### Given entries
——————
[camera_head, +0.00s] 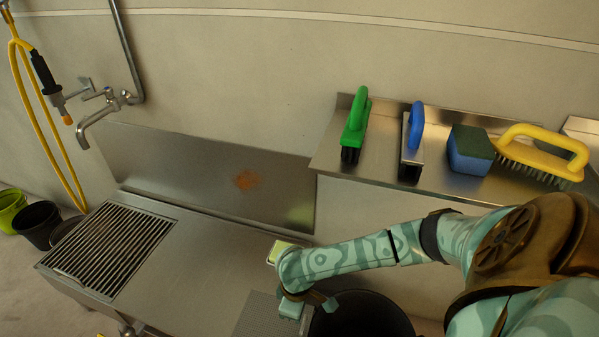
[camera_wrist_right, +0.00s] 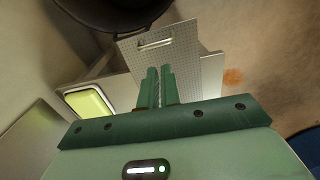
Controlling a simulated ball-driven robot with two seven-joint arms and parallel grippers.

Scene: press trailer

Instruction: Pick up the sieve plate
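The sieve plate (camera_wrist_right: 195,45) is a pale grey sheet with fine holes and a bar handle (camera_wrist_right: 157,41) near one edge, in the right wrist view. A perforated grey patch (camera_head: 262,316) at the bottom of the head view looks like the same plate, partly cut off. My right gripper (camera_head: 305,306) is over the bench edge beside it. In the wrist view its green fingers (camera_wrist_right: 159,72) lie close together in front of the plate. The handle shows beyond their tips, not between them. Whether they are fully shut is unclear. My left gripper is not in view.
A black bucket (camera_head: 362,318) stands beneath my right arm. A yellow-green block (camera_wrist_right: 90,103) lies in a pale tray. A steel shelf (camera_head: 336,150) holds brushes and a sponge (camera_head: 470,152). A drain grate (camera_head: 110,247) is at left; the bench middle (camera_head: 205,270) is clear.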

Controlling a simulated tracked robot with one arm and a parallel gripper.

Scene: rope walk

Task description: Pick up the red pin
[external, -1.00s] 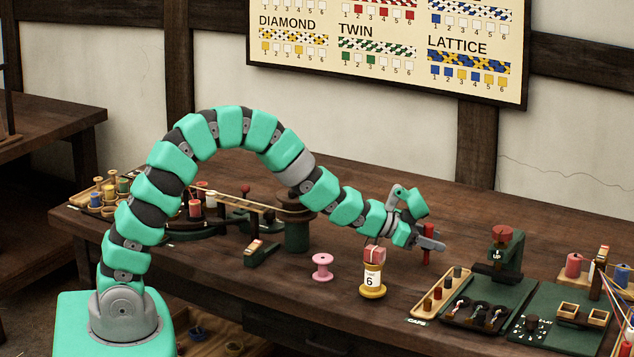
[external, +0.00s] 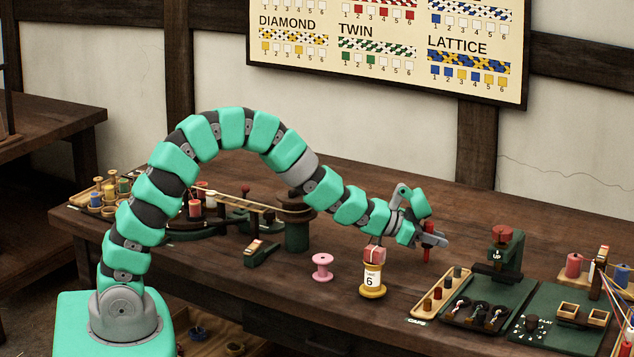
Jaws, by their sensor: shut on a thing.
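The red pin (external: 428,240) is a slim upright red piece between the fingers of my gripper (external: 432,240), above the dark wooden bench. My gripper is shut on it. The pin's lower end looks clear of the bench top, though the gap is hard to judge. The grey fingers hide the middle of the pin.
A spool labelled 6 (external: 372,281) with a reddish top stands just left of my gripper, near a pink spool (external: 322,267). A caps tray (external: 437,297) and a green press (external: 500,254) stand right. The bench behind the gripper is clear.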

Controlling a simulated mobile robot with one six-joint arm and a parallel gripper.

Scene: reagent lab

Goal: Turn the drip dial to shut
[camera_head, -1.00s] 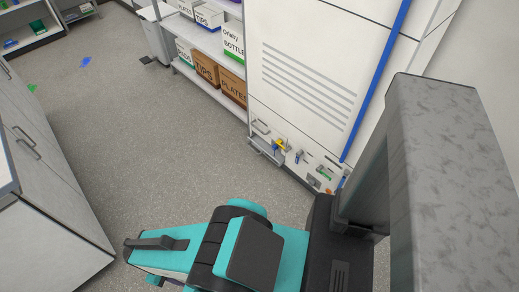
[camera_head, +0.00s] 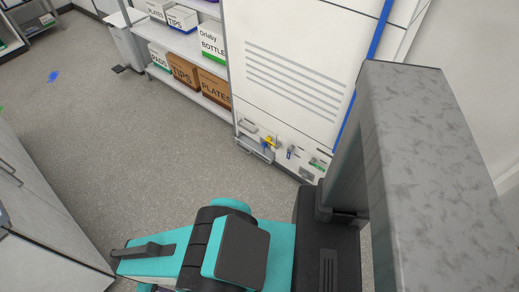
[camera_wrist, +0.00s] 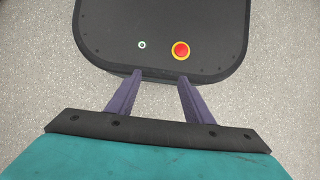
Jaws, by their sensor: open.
——————
Repeat the records above exactly, omitting every picture.

[camera_head, +0.00s] 
[camera_wrist_right, +0.00s] 
Controlling a simulated ball-driven robot with two seven-joint arms and parallel grippers.

Scene: press trailer

Instruction: Pick up the sieve plate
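The sieve plate (camera_wrist_right: 195,45) is a pale grey sheet with fine holes and a bar handle (camera_wrist_right: 157,41) near one edge, in the right wrist view. A perforated grey patch (camera_head: 262,316) at the bottom of the head view looks like the same plate, partly cut off. My right gripper (camera_head: 305,306) is over the bench edge beside it. In the wrist view its green fingers (camera_wrist_right: 159,72) lie close together in front of the plate. The handle shows beyond their tips, not between them. Whether they are fully shut is unclear. My left gripper is not in view.
A black bucket (camera_head: 362,318) stands beneath my right arm. A yellow-green block (camera_wrist_right: 90,103) lies in a pale tray. A steel shelf (camera_head: 336,150) holds brushes and a sponge (camera_head: 470,152). A drain grate (camera_head: 110,247) is at left; the bench middle (camera_head: 205,270) is clear.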

Controlling a simulated tracked robot with one arm and a parallel gripper.

Scene: rope walk

Task description: Pick up the red pin
[external, -1.00s] 
[external, +0.00s] 
Jaws, by their sensor: shut on a thing.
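The red pin (external: 428,240) is a slim upright red piece between the fingers of my gripper (external: 432,240), above the dark wooden bench. My gripper is shut on it. The pin's lower end looks clear of the bench top, though the gap is hard to judge. The grey fingers hide the middle of the pin.
A spool labelled 6 (external: 372,281) with a reddish top stands just left of my gripper, near a pink spool (external: 322,267). A caps tray (external: 437,297) and a green press (external: 500,254) stand right. The bench behind the gripper is clear.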

Controlling a simulated mobile robot with one six-joint arm and a parallel gripper.

Scene: reagent lab

Goal: Turn the drip dial to shut
[camera_head, -1.00s] 
[camera_head, +0.00s] 
[camera_wrist, +0.00s] 
Jaws, by their sensor: open.

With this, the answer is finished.